3. Omar Minaya - Quick, name all the moves that Minaya's made that have panned out. By my count, the number is one. The man who's responsible for one of the top five most lopsided trades in history (Grady Sizemore, Cliff Lee, Brandon Phillips and hey, why not Lee Stevens for Bartolo Colon and Tim Drew) has made one really good move since becoming GM of the Mets -- trading a bunch of nothing for Johan Santana. Signing Francisco Rodriguez has worked out for this year, but is a deal with very high B.J. Ryan potential. He's been armed with loads of money and has turned it into mediocre #5 (or worse) starters -- Oliver Perez, Pedro Martinez; he's traded some valuable players for nothing (Heath Bell, Matt Lindstrom, Brian Bannister), that ultimately left him with a pitching staff that's mind-blowingly awful for a team with a $100+ million payroll.

4. Brian Cashman - Hip hop Jor-hay! Both New York teams make the list, Cashman's idiocy is just hidden under a gigantic brown bag with a green dollar sign on it. When you can simply buy away your mistakes, it's less noticeable that you've made nothing but mistakes for your tenure as GM. The horrific tenure as GM is masked by an infinite payroll, but this team paid Giambi $20 million a year to be a lousy first baseman, has paid Jeter $20 million to be a "team captain" that can't field his position, will be paying A-Rod $30 million a year when he's scuffling, and gave A.J. Burnett five years and the right to opt out. It's really astounding to think what a quality general manager could have done with the money that's been wasted on Hideki Matsui, Johnny Damon, and the like.

Career highlight: uh...none? He's signed some great players, but he did so by having more money than anyone else.

Lowlights: Pretty much every contract on the team.

5. Jim Hendry - Like three of the four above him, Hendry comes from a team with money, but he has no clue what to do with it. Hendry had a good start to his career, adding Aramis Ramirez for nothing, signing Derrek Lee, and building a franchise that looked like it had a bright future. Then, on the verge of greatness, they've laden their team with overrated players like Alfonso Soriano, gambled on mediocre Japanese talent in Kosuke Fukudome, and traded away their most useful piece for nothing, only to have him end up on the St. Louis Cardinals.

Career highlight: Aramis Ramirez and Kenny Lofton for Bobby Hill and Jose Hernandez. Sighing Ted Lilly.

Career lowlights: having to hand over Mark DeRosa to sign Milton Bradley, who can't play in the field and stay healthy and hasn't played well when he has played. Paying big money for Alfonso Soriano.

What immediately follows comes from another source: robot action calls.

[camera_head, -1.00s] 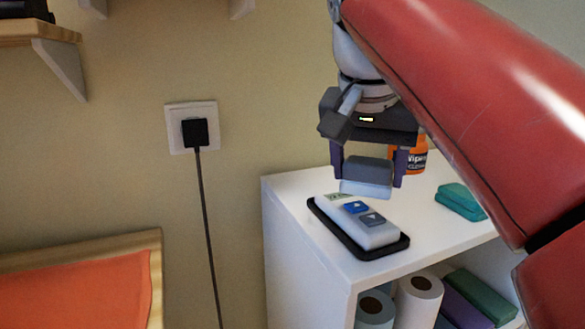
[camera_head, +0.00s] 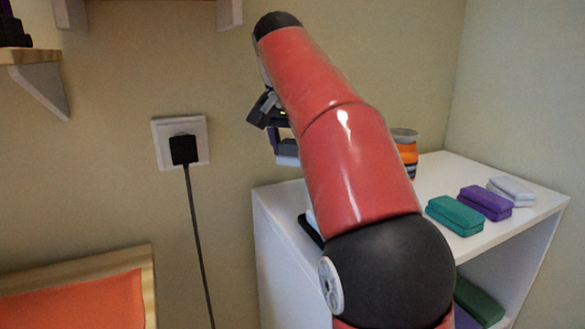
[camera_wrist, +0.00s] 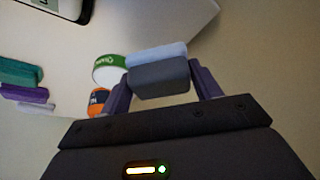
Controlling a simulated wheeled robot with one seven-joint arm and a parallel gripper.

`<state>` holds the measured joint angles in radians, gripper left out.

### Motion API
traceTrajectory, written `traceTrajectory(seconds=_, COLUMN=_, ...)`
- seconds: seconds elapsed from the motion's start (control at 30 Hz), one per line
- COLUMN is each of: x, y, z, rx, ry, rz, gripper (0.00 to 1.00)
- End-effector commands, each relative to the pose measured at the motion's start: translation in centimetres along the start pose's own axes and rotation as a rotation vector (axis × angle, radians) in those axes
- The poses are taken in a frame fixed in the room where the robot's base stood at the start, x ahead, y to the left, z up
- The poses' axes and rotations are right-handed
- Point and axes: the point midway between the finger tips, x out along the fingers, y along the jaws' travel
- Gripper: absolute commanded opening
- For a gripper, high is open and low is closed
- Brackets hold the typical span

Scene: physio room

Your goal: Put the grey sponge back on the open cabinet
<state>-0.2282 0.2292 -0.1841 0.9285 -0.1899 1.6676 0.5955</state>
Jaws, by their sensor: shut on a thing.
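My gripper (camera_head: 283,147) is shut on the grey sponge (camera_wrist: 160,78), a dark grey block with a pale bluish layer. In the wrist view the sponge sits between the two purple-grey fingers. In the head view my red arm hides most of the gripper, and a bit of the sponge shows at the arm's left edge. The open cabinet (camera_head: 272,243) is white, with its flat top at the right. The gripper and sponge are in the air above the cabinet's back left part, close to the wall.
On the cabinet top are a green sponge (camera_head: 455,215), a purple sponge (camera_head: 485,203), a pale sponge (camera_head: 512,189) and an orange tub (camera_head: 407,152). A wall socket (camera_head: 181,144) with a cable is left of the cabinet.

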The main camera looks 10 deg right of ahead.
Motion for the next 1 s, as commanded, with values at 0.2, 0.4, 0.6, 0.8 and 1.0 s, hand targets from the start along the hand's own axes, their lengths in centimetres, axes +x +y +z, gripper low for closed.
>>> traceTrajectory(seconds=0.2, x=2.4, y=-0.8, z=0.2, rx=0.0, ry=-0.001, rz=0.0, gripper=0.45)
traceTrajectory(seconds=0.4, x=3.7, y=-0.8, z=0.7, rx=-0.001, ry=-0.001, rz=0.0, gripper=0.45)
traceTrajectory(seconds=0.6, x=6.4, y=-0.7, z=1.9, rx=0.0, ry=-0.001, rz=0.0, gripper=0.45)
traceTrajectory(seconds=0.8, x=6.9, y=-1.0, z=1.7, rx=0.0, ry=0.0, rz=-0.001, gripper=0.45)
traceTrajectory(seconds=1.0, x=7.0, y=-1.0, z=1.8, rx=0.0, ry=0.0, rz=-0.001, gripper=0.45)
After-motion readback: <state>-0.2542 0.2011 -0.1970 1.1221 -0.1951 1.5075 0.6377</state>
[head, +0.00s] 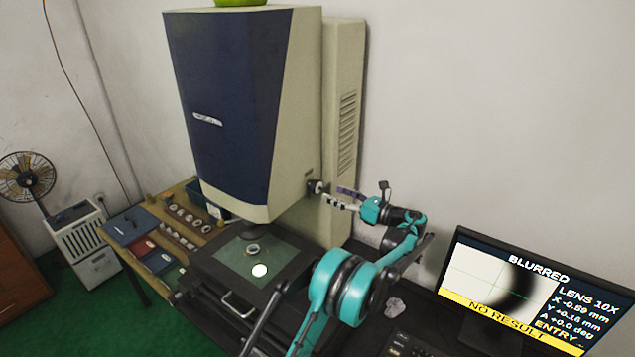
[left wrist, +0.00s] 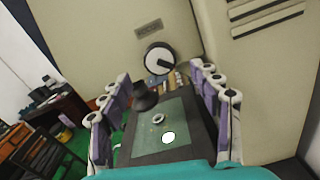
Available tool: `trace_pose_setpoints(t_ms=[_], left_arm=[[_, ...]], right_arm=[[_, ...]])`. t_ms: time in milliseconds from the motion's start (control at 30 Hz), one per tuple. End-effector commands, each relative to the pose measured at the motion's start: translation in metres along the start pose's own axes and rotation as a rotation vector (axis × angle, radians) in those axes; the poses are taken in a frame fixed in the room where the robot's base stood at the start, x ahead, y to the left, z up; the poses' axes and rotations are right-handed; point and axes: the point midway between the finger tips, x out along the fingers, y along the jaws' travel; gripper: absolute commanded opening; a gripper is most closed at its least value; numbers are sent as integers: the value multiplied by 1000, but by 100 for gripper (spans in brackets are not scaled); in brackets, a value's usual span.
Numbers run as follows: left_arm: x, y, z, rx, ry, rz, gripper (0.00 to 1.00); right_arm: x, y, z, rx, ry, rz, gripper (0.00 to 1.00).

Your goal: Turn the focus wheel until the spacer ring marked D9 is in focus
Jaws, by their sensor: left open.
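The focus wheel (head: 317,187) is a small dark-and-white knob low on the right side of the measuring machine; it also shows in the left wrist view (left wrist: 158,60). My left gripper (head: 340,198) is just right of the wheel, pointing at it. In the left wrist view its fingers are spread, with the wheel beyond them and apart. A small ring (head: 253,249) lies on the glass stage (head: 232,256); its marking is too small to read. The screen (head: 530,292) reads BLURRED, LENS 10X and NO RESULT, over a smeared dark arc. My right gripper is out of view.
The machine's tall blue-and-cream housing (head: 235,105) stands beside the wheel. A bench (head: 145,213) at the left holds several rings and coloured trays. A keypad (head: 405,343) lies in front of the screen. A bright round spot (head: 260,270) shows on the stage.

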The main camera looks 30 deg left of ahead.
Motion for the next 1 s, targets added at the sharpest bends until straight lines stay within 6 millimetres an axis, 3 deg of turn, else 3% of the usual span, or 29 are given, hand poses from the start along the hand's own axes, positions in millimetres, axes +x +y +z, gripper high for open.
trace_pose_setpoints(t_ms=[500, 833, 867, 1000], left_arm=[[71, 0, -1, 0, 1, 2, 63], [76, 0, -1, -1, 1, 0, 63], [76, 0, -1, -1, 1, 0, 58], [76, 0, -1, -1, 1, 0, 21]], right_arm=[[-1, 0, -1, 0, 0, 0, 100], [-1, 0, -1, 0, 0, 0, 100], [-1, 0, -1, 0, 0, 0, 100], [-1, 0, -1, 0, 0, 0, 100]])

Not that far off: Ruben Amaro Jr. - the Ibanez signing didn't make sense, the fact that it has worked thus far doesn't mean the three years will be good, the other moves have all been uniformly stupid, and signing Pedro will be a disaster. He'll be back on the top 5 soon; Ed Wade - he loves making high-risk, no-upside deals, whether it's giving up Brad Lidge and Eric Bruntlett for Michael Bourn and Geoff Geary or giving Mike Hampton a multi-year deal. Billy Beane will make it soon if he keeps having seasons like this one, where he's made three of the worst acquisitions in the game (Cabrera, Holliday, and Giambi).

Dan's Top 5:

1. The Spectre of Dave Littlefield - OK, so technically he's not been a GM since 2007, but I still blame him for the shittiness of the Pirates two seasons after the fact. I'm waiting to see how Huntington chooses to fail to revitalize the team, but until then, I can still hate Littlefield.

2. Dayton Moore - He's in charge of the Royals, right?

3. Jim Hendry - I wouldn't actually say that he's a bad manager, but as a casual Cubs fan, it sure looks like he's paying a lot of money to get mediocre results. Still, a faulty cost-benefit ratio isn't the worst of possible offenses.

4. Brian Cashman - I figured that whoever is currently writing a paycheck to Alex Rodriguez should be included on this list automatically.

5. Neal Huntington - I have absolutely nothing against this guy yet, but I take note: during the 2009 off season there were "no significant transactions." Given my poor knowledge of management, I say that's good enough for inclusion in this list.

Honorable Mention - Billy Beane. Partly personal bias from reading Moneyball, but also the fact that the A's are really in the toilet nowadays.